**OBJECTIVE**:
Copy out the lines that have "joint" in them.

**RECORDS FOR THE EXERCISE**:
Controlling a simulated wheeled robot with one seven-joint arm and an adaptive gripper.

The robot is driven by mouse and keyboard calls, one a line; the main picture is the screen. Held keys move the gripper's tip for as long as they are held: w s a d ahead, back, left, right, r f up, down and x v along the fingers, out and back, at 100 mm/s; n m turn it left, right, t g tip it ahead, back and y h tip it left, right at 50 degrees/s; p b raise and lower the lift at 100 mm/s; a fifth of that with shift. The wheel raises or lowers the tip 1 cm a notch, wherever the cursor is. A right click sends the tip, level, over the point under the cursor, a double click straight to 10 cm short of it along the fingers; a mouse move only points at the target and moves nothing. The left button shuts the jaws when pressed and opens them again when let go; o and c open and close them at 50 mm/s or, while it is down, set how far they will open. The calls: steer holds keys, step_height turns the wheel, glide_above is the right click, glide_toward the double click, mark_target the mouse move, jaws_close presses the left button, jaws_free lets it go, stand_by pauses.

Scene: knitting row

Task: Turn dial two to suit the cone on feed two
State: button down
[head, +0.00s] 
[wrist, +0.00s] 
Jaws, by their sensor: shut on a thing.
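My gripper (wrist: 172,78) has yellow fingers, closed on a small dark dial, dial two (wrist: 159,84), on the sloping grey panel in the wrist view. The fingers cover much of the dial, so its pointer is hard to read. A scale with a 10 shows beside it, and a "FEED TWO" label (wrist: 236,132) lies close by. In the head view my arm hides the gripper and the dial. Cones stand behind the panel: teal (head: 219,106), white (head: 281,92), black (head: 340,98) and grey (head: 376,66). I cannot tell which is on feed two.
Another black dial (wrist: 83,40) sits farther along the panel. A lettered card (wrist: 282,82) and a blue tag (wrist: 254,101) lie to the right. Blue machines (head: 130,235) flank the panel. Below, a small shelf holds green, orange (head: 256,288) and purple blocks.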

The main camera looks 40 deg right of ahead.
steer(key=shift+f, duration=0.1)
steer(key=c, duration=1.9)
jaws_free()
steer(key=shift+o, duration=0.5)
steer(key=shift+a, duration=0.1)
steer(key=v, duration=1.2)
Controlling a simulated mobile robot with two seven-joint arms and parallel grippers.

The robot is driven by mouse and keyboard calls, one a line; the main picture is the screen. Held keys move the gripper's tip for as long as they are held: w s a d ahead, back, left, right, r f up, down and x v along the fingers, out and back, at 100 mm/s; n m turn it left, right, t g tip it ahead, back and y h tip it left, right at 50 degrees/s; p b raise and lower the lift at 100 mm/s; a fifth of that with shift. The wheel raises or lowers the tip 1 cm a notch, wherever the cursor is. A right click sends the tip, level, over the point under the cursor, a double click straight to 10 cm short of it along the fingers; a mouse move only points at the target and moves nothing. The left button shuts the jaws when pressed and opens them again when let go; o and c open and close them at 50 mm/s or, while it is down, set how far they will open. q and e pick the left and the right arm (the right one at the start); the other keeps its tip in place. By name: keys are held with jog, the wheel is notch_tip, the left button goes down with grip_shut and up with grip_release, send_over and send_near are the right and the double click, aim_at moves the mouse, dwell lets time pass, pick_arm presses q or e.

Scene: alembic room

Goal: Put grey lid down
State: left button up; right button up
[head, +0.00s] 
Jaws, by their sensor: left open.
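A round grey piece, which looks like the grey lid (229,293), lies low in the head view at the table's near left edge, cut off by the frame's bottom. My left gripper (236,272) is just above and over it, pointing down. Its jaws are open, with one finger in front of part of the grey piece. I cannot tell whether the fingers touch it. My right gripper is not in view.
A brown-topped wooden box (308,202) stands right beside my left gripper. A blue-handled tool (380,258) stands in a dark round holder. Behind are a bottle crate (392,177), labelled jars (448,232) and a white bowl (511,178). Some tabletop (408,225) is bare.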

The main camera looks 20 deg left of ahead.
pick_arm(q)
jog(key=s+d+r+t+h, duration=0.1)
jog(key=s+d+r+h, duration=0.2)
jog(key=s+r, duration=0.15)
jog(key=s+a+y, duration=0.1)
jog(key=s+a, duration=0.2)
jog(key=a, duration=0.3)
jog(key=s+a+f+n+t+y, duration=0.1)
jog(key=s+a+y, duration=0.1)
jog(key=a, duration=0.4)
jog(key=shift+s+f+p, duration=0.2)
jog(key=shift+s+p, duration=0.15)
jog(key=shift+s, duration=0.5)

**EXERCISE ANSWER**:
Controlling a simulated wheeled robot with one seven-joint arm and an adaptive gripper.
Controlling a simulated mobile robot with two seven-joint arms and parallel grippers.

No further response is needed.